**What you need to do:** Produce the listing below again, exactly as shown.

★ ★ ★ ★ ★ ★ ★

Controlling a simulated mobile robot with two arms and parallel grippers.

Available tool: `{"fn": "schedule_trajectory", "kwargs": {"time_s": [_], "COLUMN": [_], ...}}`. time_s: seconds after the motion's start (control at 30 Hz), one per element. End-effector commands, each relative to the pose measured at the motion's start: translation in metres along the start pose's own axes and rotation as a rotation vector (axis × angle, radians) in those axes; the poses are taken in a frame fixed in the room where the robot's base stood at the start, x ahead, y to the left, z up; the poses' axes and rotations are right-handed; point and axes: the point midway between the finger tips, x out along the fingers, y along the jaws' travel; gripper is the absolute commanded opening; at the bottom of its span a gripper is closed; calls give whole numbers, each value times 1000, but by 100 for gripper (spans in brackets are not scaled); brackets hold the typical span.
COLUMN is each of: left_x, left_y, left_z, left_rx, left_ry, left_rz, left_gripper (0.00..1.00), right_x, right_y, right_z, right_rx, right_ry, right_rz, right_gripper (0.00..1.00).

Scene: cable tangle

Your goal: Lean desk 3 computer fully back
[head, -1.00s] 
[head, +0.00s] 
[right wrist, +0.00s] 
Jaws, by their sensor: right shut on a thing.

★ ★ ★ ★ ★ ★ ★

**Problem solution:**
Controlling a simulated mobile robot with two arms and parallel grippers.

Available tool: `{"fn": "schedule_trajectory", "kwargs": {"time_s": [_], "COLUMN": [_], ...}}`. time_s: seconds after the motion's start (control at 30 Hz), one per element. End-effector commands, each relative to the pose measured at the motion's start: translation in metres along the start pose's own axes and rotation as a rotation vector (axis × angle, radians) in those axes; the poses are taken in a frame fixed in the room where the robot's base stood at the start, x ahead, y to the left, z up; the poses' axes and rotations are right-handed; point and axes: the point midway between the finger tips, x out along the fingers, y along the jaws' travel; gripper is the absolute commanded opening; at the bottom of its span a gripper is closed; calls give whole numbers, each value times 1000, but by 100 for gripper (spans in brackets are not scaled); brackets hold the typical span.
COLUMN is each of: left_x, left_y, left_z, left_rx, left_ry, left_rz, left_gripper (0.00..1.00), right_x, right_y, right_z, right_rx, right_ry, right_rz, right_gripper (0.00..1.00).

Scene: cable tangle

Your goal: Lean desk 3 computer fully back
[head, -1.00s] 
[head, +0.00s] 
[right wrist, +0.00s] 
Jaws, by their sensor: right shut on a thing.

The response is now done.